# SET PROBLEM
Write out all of the data exactly as it appears.
╭─ MATERIAL PROVIDED
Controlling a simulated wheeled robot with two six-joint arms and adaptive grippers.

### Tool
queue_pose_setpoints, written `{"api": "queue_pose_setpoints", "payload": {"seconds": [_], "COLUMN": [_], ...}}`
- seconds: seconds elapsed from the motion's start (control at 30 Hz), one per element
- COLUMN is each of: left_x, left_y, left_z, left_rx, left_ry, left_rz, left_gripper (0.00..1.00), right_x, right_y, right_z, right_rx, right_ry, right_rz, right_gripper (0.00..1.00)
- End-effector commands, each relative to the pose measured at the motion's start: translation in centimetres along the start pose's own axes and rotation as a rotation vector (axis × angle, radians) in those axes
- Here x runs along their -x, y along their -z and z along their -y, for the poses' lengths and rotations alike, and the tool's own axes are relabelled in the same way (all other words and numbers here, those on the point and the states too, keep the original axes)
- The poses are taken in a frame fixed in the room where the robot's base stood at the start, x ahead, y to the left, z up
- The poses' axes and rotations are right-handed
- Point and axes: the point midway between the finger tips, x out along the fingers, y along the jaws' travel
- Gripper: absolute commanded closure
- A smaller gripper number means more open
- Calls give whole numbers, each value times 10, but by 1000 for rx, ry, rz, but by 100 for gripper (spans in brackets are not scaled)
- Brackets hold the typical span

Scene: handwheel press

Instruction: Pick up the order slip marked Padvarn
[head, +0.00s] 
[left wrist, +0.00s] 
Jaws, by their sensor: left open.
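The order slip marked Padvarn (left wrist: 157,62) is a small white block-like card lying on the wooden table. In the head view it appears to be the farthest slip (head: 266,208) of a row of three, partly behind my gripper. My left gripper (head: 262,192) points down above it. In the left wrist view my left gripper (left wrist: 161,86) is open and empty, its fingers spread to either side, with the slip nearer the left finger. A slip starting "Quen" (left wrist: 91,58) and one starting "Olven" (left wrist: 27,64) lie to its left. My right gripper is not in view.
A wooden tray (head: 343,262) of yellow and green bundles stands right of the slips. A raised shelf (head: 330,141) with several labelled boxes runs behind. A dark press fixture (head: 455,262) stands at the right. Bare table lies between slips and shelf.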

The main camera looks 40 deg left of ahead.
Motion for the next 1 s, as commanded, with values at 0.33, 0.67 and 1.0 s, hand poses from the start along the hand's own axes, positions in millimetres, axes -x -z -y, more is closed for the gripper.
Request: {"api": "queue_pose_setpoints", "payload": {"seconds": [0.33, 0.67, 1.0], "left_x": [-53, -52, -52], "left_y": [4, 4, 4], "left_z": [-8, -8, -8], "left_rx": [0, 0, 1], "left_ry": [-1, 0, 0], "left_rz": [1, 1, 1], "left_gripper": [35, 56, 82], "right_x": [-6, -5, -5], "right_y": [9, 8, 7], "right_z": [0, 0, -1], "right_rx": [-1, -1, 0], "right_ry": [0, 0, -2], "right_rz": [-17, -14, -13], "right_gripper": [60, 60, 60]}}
╰─
# RESPONSE TO THIS EXERCISE
Controlling a simulated wheeled robot with two six-joint arms and adaptive grippers.

### Tool
queue_pose_setpoints, written `{"api": "queue_pose_setpoints", "payload": {"seconds": [_], "COLUMN": [_], ...}}`
- seconds: seconds elapsed from the motion's start (control at 30 Hz), one per element
- COLUMN is each of: left_x, left_y, left_z, left_rx, left_ry, left_rz, left_gripper (0.00..1.00), right_x, right_y, right_z, right_rx, right_ry, right_rz, right_gripper (0.00..1.00)
- End-effector commands, each relative to the pose measured at the motion's start: translation in centimetres along the start pose's own axes and rotation as a rotation vector (axis × angle, radians) in those axes
- Here x runs along their -x, y along their -z and z along their -y, for the poses' lengths and rotations alike, and the tool's own axes are relabelled in the same way (all other words and numbers here, those on the point and the states too, keep the original axes)
- The poses are taken in a frame fixed in the room where the robot's base stood at the start, x ahead, y to the left, z up
- The poses' axes and rotations are right-handed
- Point and axes: the point midway between the finger tips, x out along the fingers, y along the jaws' travel
- Gripper: absolute commanded closure
- A smaller gripper number means more open
- Calls give whole numbers, each value times 10, but by 1000 for rx, ry, rz, but by 100 for gripper (spans in brackets are not scaled)
- Brackets hold the typical span

Scene: handwheel press

Instruction: Pick up the order slip marked Padvarn
[head, +0.00s] 
[left wrist, +0.00s] 
Jaws, by their sensor: left open.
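The order slip marked Padvarn (left wrist: 157,62) is a small white block-like card lying on the wooden table. In the head view it appears to be the farthest slip (head: 266,208) of a row of three, partly behind my gripper. My left gripper (head: 262,192) points down above it. In the left wrist view my left gripper (left wrist: 161,86) is open and empty, its fingers spread to either side, with the slip nearer the left finger. A slip starting "Quen" (left wrist: 91,58) and one starting "Olven" (left wrist: 27,64) lie to its left. My right gripper is not in view.
A wooden tray (head: 343,262) of yellow and green bundles stands right of the slips. A raised shelf (head: 330,141) with several labelled boxes runs behind. A dark press fixture (head: 455,262) stands at the right. Bare table lies between slips and shelf.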

The main camera looks 40 deg left of ahead.
Motion for the next 1 s, as commanded, with values at 0.33, 0.67 and 1.0 s, hand poses from the start along the hand's own axes, positions in millimetres, axes -x -z -y, more is closed for the gripper.
Request: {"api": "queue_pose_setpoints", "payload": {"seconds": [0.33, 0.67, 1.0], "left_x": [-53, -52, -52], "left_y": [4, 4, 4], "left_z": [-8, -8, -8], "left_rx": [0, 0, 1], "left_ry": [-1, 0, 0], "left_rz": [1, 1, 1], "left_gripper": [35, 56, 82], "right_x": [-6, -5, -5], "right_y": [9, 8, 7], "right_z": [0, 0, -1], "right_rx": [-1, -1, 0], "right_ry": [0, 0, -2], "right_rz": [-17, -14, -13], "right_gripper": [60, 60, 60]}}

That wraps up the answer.